Even the Apostle Paul agreed and admitted to the personal
imperfections of his righteousness before God: “Not as though I
had already attained, either were already perfect: but I follow after,
if that I may apprehend that for which also I am apprehended of
Christ Jesus. Brethren, I count not myself to have apprehended:
but this one thing I do, forgetting those things which are behind,
and reaching forth unto those things which are before, I press
toward the mark for the prize of the high calling of God in Christ
Jesus” (Philippians 3:12-14). This was written at about 61 AD,
which was after his third missionary journey. If sinless perfection
could be obtained, then without a doubt it should have been
obtained by the Apostle Paul after enduring so much hardship,
living in such devotion, and following hard after God for so many
years, being “not a whit behind the chiefest Apostles”. In context
of the perfection of which Paul is speaking, he is speaking of
“attaining unto the resurrection of the dead” (verse 10) by being
found in the righteousness of Christ by faith (verse 9).
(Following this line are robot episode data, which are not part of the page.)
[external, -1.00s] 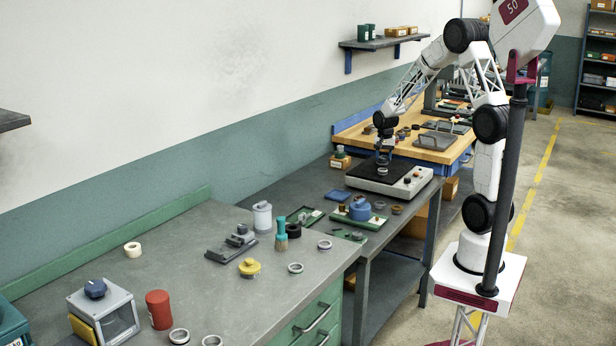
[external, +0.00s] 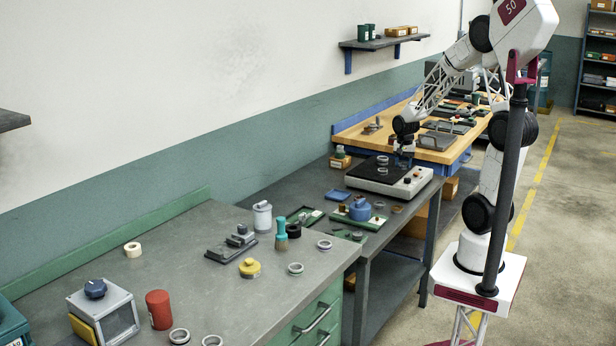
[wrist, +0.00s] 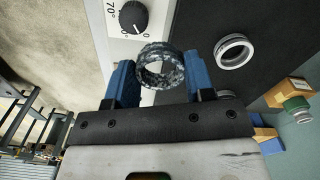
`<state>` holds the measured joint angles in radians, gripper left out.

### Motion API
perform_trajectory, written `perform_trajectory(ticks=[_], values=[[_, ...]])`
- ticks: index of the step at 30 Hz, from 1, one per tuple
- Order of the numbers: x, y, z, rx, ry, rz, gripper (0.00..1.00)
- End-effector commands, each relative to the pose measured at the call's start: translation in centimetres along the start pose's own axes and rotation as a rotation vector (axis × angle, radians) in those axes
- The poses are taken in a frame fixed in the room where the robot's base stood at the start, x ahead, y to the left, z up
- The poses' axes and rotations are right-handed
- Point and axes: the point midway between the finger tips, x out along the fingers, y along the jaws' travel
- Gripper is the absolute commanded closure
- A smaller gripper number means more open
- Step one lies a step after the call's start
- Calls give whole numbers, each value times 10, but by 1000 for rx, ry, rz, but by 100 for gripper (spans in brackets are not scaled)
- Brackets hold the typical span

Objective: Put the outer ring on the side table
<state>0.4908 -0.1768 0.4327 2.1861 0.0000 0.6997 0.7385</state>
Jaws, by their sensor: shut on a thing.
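My gripper (wrist: 160,72) has its two blue fingers shut on a dark, mottled metal ring (wrist: 160,47), which I take for the outer ring. In the external view my gripper (external: 404,163) is over the right part of the hot plate (external: 366,182), near its dial; the held ring is too small there to make out clearly. In the wrist view the ring hangs in front of the plate's white edge and dial (wrist: 127,17). Which surface is the side table is not certain; a wooden-topped table (external: 437,141) stands beyond the hot plate.
A bright silver ring (wrist: 235,51) lies on the plate's black top; another is partly hidden behind a finger. The grey bench (external: 200,225) holds several rings and tools. The wooden table carries trays and small parts.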

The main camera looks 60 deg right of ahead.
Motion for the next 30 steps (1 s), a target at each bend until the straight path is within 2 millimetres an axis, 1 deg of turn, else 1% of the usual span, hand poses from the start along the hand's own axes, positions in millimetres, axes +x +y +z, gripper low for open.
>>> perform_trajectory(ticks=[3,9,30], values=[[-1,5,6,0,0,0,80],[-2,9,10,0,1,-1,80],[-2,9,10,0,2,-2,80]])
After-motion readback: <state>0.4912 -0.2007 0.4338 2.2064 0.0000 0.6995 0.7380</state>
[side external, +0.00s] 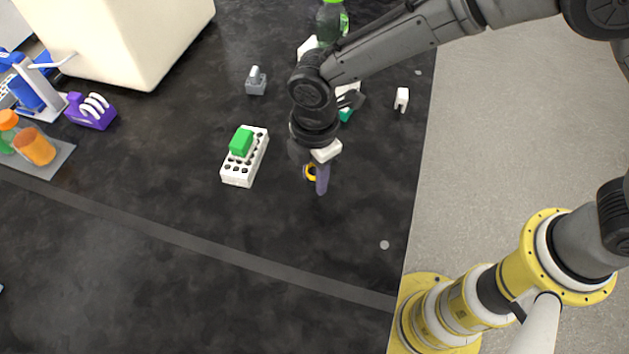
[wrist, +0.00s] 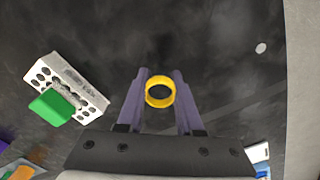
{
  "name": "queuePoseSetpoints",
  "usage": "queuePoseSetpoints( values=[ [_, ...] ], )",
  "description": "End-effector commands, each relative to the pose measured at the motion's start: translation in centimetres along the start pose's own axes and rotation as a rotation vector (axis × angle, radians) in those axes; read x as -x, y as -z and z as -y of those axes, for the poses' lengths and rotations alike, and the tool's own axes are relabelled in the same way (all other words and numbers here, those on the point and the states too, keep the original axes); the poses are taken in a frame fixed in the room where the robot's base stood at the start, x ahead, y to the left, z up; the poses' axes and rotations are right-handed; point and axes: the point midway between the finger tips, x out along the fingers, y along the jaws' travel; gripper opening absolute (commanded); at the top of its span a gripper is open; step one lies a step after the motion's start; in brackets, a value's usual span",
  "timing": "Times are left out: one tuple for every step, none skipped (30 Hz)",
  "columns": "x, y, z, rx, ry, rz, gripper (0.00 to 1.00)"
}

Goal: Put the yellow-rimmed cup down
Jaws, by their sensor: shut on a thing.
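The yellow-rimmed cup (wrist: 148,98) shows in the wrist view as a yellow ring around a dark opening, between the two purple fingers of my gripper (wrist: 160,92). My gripper is shut on it. In the side view the cup (side external: 308,173) is a small yellow and dark patch beside a purple finger of my gripper (side external: 317,176), mostly hidden by the gripper. I cannot tell whether the cup touches the dark bench top (side external: 230,290).
A white rack with holes (side external: 238,178) stands left of my gripper, with a green block (side external: 241,142) on it. A grey object (side external: 256,82) and a small white piece (side external: 402,98) lie farther back. A purple holder (side external: 90,112) is at far left. The bench in front is clear.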

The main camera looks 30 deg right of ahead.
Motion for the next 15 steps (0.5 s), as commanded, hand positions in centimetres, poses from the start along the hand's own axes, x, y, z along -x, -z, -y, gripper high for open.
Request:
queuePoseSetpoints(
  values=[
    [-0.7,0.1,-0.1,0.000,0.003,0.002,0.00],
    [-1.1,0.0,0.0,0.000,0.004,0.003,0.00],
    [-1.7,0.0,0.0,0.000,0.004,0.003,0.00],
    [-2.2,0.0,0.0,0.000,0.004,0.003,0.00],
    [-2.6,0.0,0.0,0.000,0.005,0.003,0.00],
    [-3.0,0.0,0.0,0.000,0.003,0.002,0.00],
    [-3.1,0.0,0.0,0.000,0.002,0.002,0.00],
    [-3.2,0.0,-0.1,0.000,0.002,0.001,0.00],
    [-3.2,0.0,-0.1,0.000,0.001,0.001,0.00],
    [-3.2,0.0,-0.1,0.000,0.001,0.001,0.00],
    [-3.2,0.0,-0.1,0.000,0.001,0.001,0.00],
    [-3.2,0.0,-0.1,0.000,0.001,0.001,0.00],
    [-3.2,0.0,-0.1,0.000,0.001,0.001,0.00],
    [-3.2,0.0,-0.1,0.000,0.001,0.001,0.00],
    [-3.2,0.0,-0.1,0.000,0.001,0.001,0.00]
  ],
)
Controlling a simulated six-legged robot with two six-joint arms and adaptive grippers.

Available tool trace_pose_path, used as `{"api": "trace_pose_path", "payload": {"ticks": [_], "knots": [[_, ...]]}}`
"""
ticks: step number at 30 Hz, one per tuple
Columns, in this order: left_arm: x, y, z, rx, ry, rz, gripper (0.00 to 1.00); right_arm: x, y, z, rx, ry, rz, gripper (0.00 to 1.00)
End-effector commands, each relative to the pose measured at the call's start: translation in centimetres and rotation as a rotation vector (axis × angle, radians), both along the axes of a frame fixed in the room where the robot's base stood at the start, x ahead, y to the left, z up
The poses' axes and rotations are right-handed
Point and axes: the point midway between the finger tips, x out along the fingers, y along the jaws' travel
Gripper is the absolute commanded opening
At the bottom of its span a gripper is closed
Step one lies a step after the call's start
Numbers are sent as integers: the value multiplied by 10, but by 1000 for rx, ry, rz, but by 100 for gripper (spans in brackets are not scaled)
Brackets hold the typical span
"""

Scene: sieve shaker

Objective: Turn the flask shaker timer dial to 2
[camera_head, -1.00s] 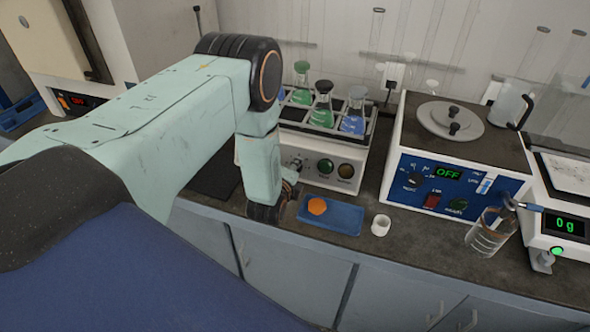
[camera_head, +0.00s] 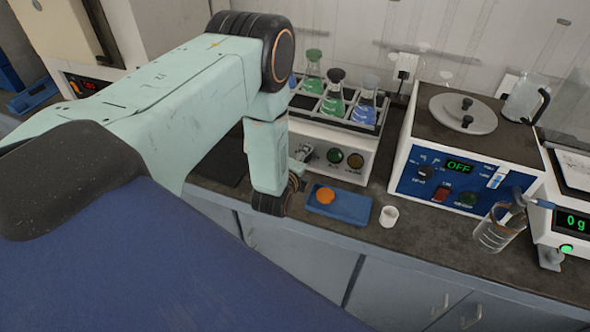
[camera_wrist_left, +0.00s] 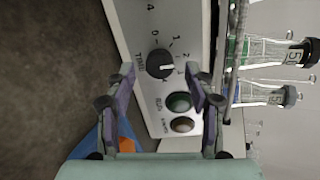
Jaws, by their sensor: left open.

So, namely,
he is talking about righteousness, and admitting that even he
didn’t have a perfect righteousness on this earth, looking forward
to full and final redemption, which would take place in the final
work of redemption at the time of glorification.

The third thing we must observe is that it is in the present tense. It
is not talking in the past tense. In other words, he is not talking
about one saying that they have no sin prior to conversion, but one
saying they have no sin after conversion. He is talking about sin
dwelling in some measure in born again believers, and that if
anyone denies this, they deceive themselves, being blind to their
own unworthiness in the sight of God.